Theory

A monochord, or a string fixed rigidly at both ends, will exhibit various modes of vibration simultaneously. Each of these modes will have a wavelength associated with it. In vibrating strings, as well as other situations involving wave propagation, wavelength is related to frequency by the following formula:

$$v = f \lambda,$$ (1)

where $v$ is the velocity of propagation (this is typically constant for a given wave propagation medium) (in meters per second), $\lambda$ is the wavelength (in meters), and $f$ (in Hertz) is the frequency. For a constant wave velocity, it is important to note that this formula implies an inverse relationship between wavelength and frequency.

In a vibrating string held taught with a given tension $T$ (in newtons), and with a linear mass density $\mu$ (in kilograms per meter), the velocity of propagation $v$ is given by

$$v = \sqrt{\frac{T}{\mu}}.$$ (2)

For more information on these formulas, see Wikipedia's page on string vibration.

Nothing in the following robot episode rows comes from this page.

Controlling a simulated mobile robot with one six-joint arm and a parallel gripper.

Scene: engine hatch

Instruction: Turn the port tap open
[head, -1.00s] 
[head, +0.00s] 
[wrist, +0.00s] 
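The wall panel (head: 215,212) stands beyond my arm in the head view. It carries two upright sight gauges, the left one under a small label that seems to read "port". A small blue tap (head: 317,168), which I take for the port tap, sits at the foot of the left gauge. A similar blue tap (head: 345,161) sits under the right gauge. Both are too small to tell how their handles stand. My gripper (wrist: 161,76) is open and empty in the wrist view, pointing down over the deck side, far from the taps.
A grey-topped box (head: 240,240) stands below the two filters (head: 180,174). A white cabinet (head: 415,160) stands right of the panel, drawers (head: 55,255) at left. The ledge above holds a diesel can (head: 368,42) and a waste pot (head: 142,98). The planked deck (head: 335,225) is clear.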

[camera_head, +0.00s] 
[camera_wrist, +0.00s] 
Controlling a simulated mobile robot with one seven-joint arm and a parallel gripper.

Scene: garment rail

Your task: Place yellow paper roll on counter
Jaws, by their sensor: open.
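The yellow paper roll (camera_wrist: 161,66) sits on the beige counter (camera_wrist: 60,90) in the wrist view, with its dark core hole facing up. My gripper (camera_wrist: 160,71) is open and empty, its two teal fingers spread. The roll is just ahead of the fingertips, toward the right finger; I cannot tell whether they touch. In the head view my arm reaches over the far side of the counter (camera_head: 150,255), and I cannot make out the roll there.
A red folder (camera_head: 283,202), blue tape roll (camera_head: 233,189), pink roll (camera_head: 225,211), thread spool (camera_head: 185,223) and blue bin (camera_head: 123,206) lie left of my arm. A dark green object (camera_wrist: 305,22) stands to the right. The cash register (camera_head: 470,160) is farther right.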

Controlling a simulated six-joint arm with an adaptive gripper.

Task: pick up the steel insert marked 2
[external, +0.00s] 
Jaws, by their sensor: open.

Finally, in a monochord of length $L$ (in meters), it turns out that there are infinitely many possible modes. If we let $n = 1, 2, ...$ be the mode number, each mode will have a certain frequency $f(n) = nf_0$, and a corresponding wavelength, $\lambda_n$. As a consequence, all modes must obey the following:

$$L = \frac{n \lambda_n}{2}.$$ (3)

In other words, for every mode, the monochord length must be a multiple of half of the mode's wavelength.